Eight years after his brother’s tragic death, the unparalleled medieval Jewish thinker, Moses Maimonides, wrote a letter to a friend, speaking about his recent struggle with mourning and loss: “Now my joy has been changed into darkness: he has gone to his eternal home, and has left me prostrated in a strange land. Whenever I come across his handwriting or one of his books, my heart grows faint within me, and my grief reawakens.” This letter was discovered among the hundreds of thousands of documents uncovered in Cairo’s Ben Ezra synagogue in what is now called the Cairo Genizah. There, hidden away for centuries, were prayerbooks and Bibles, Talmuds and commentaries, holy books scattered among seemingly incidental letters and writings.

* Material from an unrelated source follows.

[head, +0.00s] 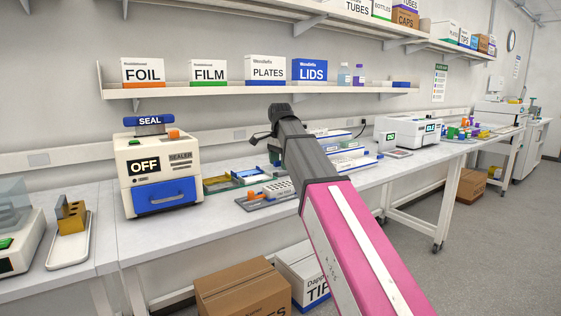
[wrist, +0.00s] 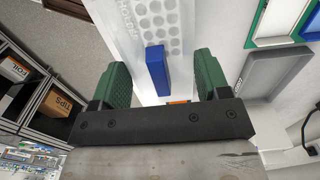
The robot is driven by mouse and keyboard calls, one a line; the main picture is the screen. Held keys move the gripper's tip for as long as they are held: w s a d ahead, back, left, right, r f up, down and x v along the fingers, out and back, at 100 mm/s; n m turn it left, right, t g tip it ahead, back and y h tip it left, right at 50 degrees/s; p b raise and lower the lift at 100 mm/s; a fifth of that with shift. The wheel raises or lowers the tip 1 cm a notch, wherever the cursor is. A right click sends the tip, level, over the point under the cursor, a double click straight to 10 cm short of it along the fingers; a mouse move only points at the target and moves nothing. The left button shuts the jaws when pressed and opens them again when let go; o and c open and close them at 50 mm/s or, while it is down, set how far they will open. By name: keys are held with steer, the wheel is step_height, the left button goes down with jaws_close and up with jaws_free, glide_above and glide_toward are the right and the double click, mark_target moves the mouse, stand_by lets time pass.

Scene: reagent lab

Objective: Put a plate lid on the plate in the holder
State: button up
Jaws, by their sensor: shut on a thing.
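My gripper (wrist: 161,70) shows in the wrist view with its two green fingers set wide apart. It is shut on a pale, see-through piece, which looks like the plate lid; its edges are hard to make out. Beyond the fingers is a white plate (wrist: 158,18) with round wells, in the holder (wrist: 122,28). A blue block (wrist: 155,68) shows between the fingers. In the head view the plate (head: 279,187) sits in the grey holder (head: 255,204) on the bench. There my arm hides most of my gripper.
The sealer (head: 160,175) stands left of the holder. A shelf (head: 250,91) with boxes runs above the bench. A grey tray (wrist: 283,65) lies right of the plate in the wrist view. Bare bench (head: 200,232) lies in front of the holder. Cartons (head: 240,288) stand below.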

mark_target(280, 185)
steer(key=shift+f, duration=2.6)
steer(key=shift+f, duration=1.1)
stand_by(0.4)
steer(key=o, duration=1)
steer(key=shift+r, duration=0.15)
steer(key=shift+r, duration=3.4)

Several weeks ago I arrived at the synagogue to discover a box of old books. The caretaker informed me that this happens from time to time. Worn siddurim andchumashim, along with crumpled yarmulkes, were left at the door. I wonder if these were the remnants of a parent’s library. Not long ago the mourners perhaps gathered in the home in which they grew up, now they returned to close up the house, pack away keepsakes and donate useful items. What might they do with these books?
One can imagine the discussion: Can we throw them out? They appeared to answer: leave them at the nearest synagogue. And so in the middle of the night they placed the books by our synagogue’s door. I wandered through the books. Some had to be placed in our genizah, destined to be buried. Some were added to our congregation’s book collection. A few were intriguing: an unfamiliar translation of the psalms, an obscure edition of the Passover haggadah. One book caught my eye. Between the prayerbooks and Bibles I found a hundred year old book: Audels Automobile Guide with Questions, Answers and Illustrations, 1915. This manual offered answers to questions such as “How should the throttle be operated on an open or country road?” Here was a discarded book, detailing forgotten questions, hidden among abandoned holy books.
I wondered how many of our Jewish books are becoming increasingly forgotten. Is it because the questions of prior generations no longer appear relevant? Who drives a car with a handle throttle lever anymore? “From what time may one recite theShema?” the Talmud asks. Or is it perhaps because our parents’ books cause us pain, discomfort, unease? Do our hearts grow faint when we see the books revered by prior generations?
For millennia our most treasured possessions were books. So revered were these works that even their tattered pages were never discarded. They were instead buried.